Трое под зонтом без масок

Ну да, мир — театр, люди в нем — актеры... Истина эта стала уже банальнее гамбургера. Еще одна истина — люди боятся быть самими собой. Особенно когда в виртуальной реальности массовой культуры столько образцов, которым стараются соответствовать...

Ну да, мир — театр, люди в нем — актеры... Истина эта стала уже банальнее гамбургера. Еще одна истина — люди боятся быть самими собой. Особенно когда в виртуальной реальности массовой культуры столько образцов, которым стараются соответствовать... И от несоответствия отфотошопленному идолу страдают. Но ведь и высокое искусство по определению создает виртуальную реальность! Жизнь каждого творческого человека как бы разделена на две половины: он — в искусстве и он же — в быту, и это могут быть совсем разные личности... Как примирить их или эта разбежка нормальна? Об этом рассуждали певица, солистка группы «Акана–NHS» Руся, заместитель директора Национального художественного музея искусствовед Надежда Усова и я, писатель-обозреватель Людмила Рублевская.


Руся: Сегодня есть новое определение современного человека: «F5». Все знают, клавиша F5 — обновление страницы.
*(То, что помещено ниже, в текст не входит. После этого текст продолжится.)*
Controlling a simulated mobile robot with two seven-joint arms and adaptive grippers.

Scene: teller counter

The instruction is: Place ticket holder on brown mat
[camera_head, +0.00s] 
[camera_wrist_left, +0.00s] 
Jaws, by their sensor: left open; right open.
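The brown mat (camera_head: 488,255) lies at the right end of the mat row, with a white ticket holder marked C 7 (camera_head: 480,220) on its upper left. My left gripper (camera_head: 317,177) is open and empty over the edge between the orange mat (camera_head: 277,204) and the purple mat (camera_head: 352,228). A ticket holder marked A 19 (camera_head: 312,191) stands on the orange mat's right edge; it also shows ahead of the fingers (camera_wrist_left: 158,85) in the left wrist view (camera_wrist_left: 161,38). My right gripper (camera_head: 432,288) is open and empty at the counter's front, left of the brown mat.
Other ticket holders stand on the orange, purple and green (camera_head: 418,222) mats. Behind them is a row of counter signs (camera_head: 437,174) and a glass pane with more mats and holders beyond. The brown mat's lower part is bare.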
Нынешний человек хочет постоянных новинок. Если сидит за компьютером, каждые десять минут проверяет почту, открывает сайты... Хочется знать все и сразу.
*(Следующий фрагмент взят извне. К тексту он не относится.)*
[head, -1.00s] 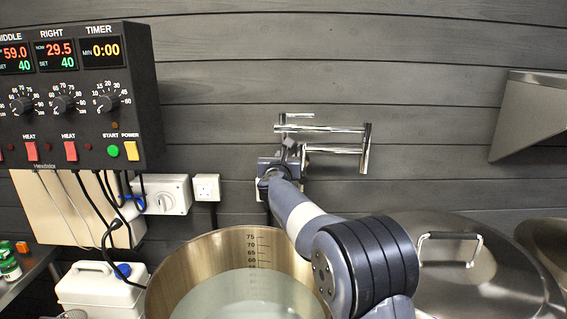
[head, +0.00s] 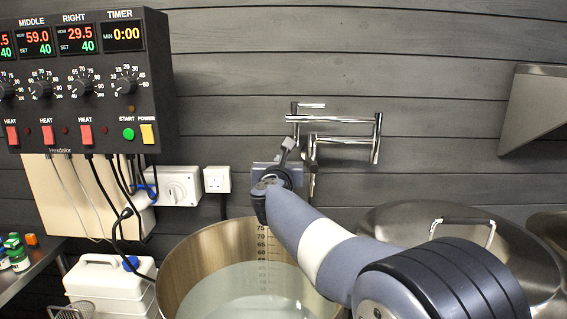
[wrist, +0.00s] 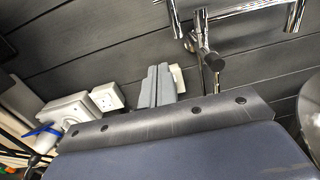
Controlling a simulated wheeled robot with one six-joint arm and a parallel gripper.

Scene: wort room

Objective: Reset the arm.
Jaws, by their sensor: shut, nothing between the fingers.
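My gripper (head: 286,152) is at the end of my raised arm in the head view, in front of the chrome folding tap (head: 345,120) on the wall. In the wrist view the two grey fingers (wrist: 157,86) are together with nothing between them. The tap (wrist: 240,12) shows above and to the right of them there, with a dark knob (wrist: 213,61). I cannot tell whether the fingers touch anything.
A large open pot (head: 190,268) of pale liquid stands below my arm. A lidded pot (head: 410,215) stands to the right. The control box (head: 100,85) hangs at upper left, with cables and sockets (head: 217,179) below. A white jug (head: 100,280) is at lower left.
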Л.Рублевская: Человек интернетный живет напоказ, создает в сети своего виртуального двойника.


Руся: Просто в любом человеке содержится много личностей. Женщина может выйти на кухню в халате с маской из огурцов на лице, а вечером встречать мужа в ажурных чулках на шпильках. В течение дня каждый человек испытывает импульс к легкому безумству. Но в бытовых условиях дать этому импульсу волю невозможно, а в творчестве — да. На сцене можно стать кем тебе угодно.


Л.Рублевская: Между тем творческие люди часто видели в этом различии и фальшь, и трагедию. И старались границу между творчеством и жизнью стереть. Как поэты Серебряного века, занимавшиеся «жизнетворчеством». Заканчивалось, правда, это большими трагедиями...


Руся: Если рассматривать личность как ядро, вокруг которого — веер идентичностей, то ядро остается неизменным. Ты не можешь превратиться из робкой девочки в фурию, хотя на сцене можешь в нее поиграть.


Н.Усова: Но ведь человек и на протяжении жизни может не узнать себя прежнего. Льюис Кэрролл написал чудесную сказку о реальной девочке Алисе. А родители Алисы отказали ему от дома, потому что подозревали в нем педофильские наклонности. Возможно, отклонения у него и были, но они всего лишь стимулировали его для создания доброй, чудесной сказки. Хотя фотографирование девочек, в том числе в обнаженном виде, которое он практиковал, это, мягко говоря, странно... Но это — часть его личности. И как с этим быть?


Л.Рублевская: А много вы знаете великих творческих людей, которые были просты и «прозрачны»?


Руся: Творческое самовыражение требует элемента шоу. Прошли времена, когда Петя Мамонов мог выйти, на одной струне поиграть — и зал «рвется». Любой культурный товар сегодня нужно красиво упаковать.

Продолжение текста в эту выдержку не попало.